What to do -
Write out all records as given; omit images.

Records for this exercise -
= = = = = = =
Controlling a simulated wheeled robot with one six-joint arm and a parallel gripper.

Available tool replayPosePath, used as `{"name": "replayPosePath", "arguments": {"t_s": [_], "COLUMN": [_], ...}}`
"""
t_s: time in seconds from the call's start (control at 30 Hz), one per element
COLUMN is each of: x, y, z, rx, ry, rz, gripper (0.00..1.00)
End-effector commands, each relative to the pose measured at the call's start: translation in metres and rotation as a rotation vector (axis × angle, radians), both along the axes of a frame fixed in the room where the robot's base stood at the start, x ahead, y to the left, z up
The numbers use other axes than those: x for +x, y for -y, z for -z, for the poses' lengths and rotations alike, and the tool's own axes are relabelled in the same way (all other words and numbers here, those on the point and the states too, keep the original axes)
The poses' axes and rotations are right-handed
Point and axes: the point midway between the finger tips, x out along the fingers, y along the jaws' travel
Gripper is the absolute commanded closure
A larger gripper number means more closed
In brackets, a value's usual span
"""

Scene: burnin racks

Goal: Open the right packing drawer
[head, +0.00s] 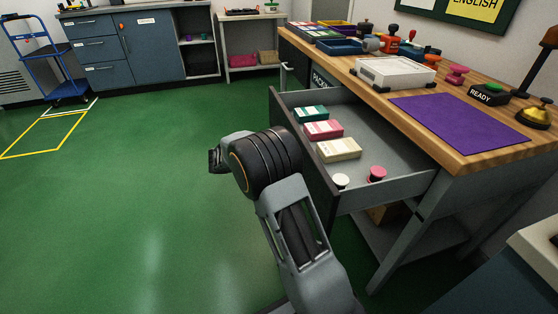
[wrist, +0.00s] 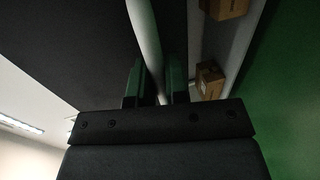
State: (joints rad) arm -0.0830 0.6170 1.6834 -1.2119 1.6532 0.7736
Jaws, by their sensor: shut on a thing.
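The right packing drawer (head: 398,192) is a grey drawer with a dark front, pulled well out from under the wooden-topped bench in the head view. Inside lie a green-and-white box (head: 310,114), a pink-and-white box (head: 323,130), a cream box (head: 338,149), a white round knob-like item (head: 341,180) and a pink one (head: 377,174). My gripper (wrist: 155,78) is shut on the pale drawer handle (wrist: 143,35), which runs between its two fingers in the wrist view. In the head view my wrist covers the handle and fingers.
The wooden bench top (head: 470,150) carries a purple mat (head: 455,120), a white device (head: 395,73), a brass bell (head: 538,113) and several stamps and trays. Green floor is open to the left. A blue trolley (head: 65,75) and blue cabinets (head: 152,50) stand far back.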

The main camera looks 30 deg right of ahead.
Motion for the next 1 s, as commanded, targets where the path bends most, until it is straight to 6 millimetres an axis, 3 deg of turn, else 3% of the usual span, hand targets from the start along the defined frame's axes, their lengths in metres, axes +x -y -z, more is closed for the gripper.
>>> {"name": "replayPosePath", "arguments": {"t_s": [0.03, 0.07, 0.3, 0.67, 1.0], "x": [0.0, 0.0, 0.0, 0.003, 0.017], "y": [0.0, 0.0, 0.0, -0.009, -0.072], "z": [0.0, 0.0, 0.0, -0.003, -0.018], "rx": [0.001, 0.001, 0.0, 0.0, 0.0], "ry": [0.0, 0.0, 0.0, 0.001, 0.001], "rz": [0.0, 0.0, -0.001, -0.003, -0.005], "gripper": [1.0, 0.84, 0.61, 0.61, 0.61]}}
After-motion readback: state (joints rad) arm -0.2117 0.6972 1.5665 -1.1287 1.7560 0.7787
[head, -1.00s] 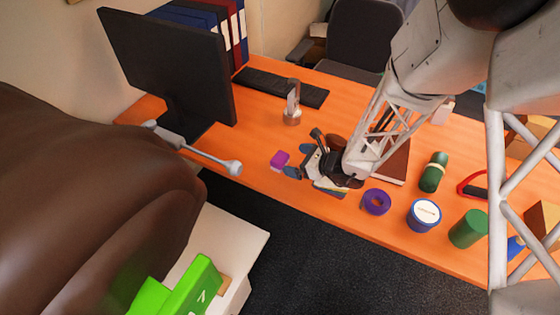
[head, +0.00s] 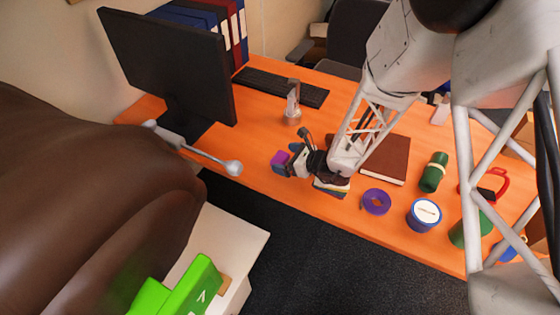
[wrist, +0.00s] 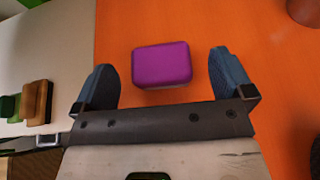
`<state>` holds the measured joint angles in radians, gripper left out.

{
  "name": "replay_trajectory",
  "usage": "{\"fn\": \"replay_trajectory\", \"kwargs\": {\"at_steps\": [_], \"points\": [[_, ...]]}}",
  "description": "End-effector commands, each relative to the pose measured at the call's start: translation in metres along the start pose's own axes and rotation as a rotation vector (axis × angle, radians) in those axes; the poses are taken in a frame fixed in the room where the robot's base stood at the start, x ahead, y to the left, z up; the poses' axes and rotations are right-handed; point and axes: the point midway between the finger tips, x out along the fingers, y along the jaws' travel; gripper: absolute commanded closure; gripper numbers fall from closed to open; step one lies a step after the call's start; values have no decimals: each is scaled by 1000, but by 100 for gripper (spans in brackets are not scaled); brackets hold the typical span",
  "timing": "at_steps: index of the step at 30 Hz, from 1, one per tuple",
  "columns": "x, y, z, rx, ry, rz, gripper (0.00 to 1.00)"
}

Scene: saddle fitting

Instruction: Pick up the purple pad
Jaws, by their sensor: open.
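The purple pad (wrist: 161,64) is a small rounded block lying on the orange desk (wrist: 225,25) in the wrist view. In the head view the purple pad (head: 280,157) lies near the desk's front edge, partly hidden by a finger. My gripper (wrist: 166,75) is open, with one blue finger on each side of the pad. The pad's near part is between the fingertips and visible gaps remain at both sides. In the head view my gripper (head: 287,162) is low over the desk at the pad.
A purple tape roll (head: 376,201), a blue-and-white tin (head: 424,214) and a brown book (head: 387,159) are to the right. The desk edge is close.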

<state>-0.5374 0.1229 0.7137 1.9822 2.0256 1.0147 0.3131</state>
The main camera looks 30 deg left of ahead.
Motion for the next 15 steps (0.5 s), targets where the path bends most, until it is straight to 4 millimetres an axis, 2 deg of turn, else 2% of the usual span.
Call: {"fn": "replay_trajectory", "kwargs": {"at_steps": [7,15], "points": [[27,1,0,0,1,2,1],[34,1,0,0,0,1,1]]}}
= = = = = = =
Solution to this problem -
Controlling a simulated wheeled robot with one six-joint arm and a parallel gripper.

Available tool replayPosePath, used as `{"name": "replayPosePath", "arguments": {"t_s": [_], "COLUMN": [_], ...}}`
"""
t_s: time in seconds from the call's start (control at 30 Hz), one per element
COLUMN is each of: x, y, z, rx, ry, rz, gripper (0.00..1.00)
End-effector commands, each relative to the pose measured at the call's start: translation in metres and rotation as a rotation vector (axis × angle, radians), both along the axes of a frame fixed in the room where the robot's base stood at the start, x ahead, y to the left, z up
The numbers use other axes than those: x for +x, y for -y, z for -z, for the poses' lengths and rotations alike, and the tool's own axes are relabelled in the same way (all other words and numbers here, those on the point and the states too, keep the original axes)
The poses' axes and rotations are right-handed
Point and axes: the point midway between the finger tips, x out along the fingers, y along the jaws' travel
Gripper is the absolute commanded closure
A larger gripper number means more closed
In brackets, a value's usual span
"""

Scene: burnin racks

Goal: Open the right packing drawer
[head, +0.00s] 
[wrist, +0.00s] 
State: (joints rad) arm -0.0830 0.6170 1.6834 -1.2119 1.6532 0.7736
Jaws, by their sensor: shut on a thing.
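The right packing drawer (head: 398,192) is a grey drawer with a dark front, pulled well out from under the wooden-topped bench in the head view. Inside lie a green-and-white box (head: 310,114), a pink-and-white box (head: 323,130), a cream box (head: 338,149), a white round knob-like item (head: 341,180) and a pink one (head: 377,174). My gripper (wrist: 155,78) is shut on the pale drawer handle (wrist: 143,35), which runs between its two fingers in the wrist view. In the head view my wrist covers the handle and fingers.
The wooden bench top (head: 470,150) carries a purple mat (head: 455,120), a white device (head: 395,73), a brass bell (head: 538,113) and several stamps and trays. Green floor is open to the left. A blue trolley (head: 65,75) and blue cabinets (head: 152,50) stand far back.

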The main camera looks 30 deg right of ahead.
Motion for the next 1 s, as commanded, targets where the path bends most, until it is straight to 6 millimetres an axis, 3 deg of turn, else 3% of the usual span, hand targets from the start along the defined frame's axes, their lengths in metres, axes +x -y -z, more is closed for the gripper.
>>> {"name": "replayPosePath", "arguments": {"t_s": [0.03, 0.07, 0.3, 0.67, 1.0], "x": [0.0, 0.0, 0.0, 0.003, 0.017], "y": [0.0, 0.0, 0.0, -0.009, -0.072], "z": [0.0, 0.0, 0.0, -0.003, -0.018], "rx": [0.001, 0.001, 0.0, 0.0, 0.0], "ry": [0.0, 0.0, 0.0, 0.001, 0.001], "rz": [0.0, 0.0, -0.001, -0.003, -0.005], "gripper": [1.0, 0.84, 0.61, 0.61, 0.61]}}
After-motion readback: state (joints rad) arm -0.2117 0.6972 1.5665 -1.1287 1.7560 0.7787
[head, -1.00s] 
[head, +0.00s] 
[wrist, +0.00s] 
`<state>` holds the measured joint angles in radians, gripper left out.

{
  "name": "replay_trajectory",
  "usage": "{\"fn\": \"replay_trajectory\", \"kwargs\": {\"at_steps\": [_], \"points\": [[_, ...]]}}",
  "description": "End-effector commands, each relative to the pose measured at the call's start: translation in metres along the start pose's own axes and rotation as a rotation vector (axis × angle, radians) in those axes; the poses are taken in a frame fixed in the room where the robot's base stood at the start, x ahead, y to the left, z up; the poses' axes and rotations are right-handed; point and axes: the point midway between the finger tips, x out along the fingers, y along the jaws' travel; gripper: absolute commanded closure; gripper numbers fall from closed to open; step one lies a step after the call's start; values have no decimals: each is scaled by 1000, but by 100 for gripper (spans in brackets are not scaled); brackets hold the typical span",
  "timing": "at_steps: index of the step at 30 Hz, from 1, one per tuple",
  "columns": "x, y, z, rx, ry, rz, gripper (0.00 to 1.00)"
}

Scene: saddle fitting

Instruction: Pick up the purple pad
Jaws, by their sensor: open.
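The purple pad (wrist: 161,64) is a small rounded block lying on the orange desk (wrist: 225,25) in the wrist view. In the head view the purple pad (head: 280,157) lies near the desk's front edge, partly hidden by a finger. My gripper (wrist: 166,75) is open, with one blue finger on each side of the pad. The pad's near part is between the fingertips and visible gaps remain at both sides. In the head view my gripper (head: 287,162) is low over the desk at the pad.
A purple tape roll (head: 376,201), a blue-and-white tin (head: 424,214) and a brown book (head: 387,159) are to the right. The desk edge is close.

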<state>-0.5374 0.1229 0.7137 1.9822 2.0256 1.0147 0.3131</state>
The main camera looks 30 deg left of ahead.
Motion for the next 15 steps (0.5 s), targets where the path bends most, until it is straight to 4 millimetres an axis, 2 deg of turn, else 2% of the usual span.
Call: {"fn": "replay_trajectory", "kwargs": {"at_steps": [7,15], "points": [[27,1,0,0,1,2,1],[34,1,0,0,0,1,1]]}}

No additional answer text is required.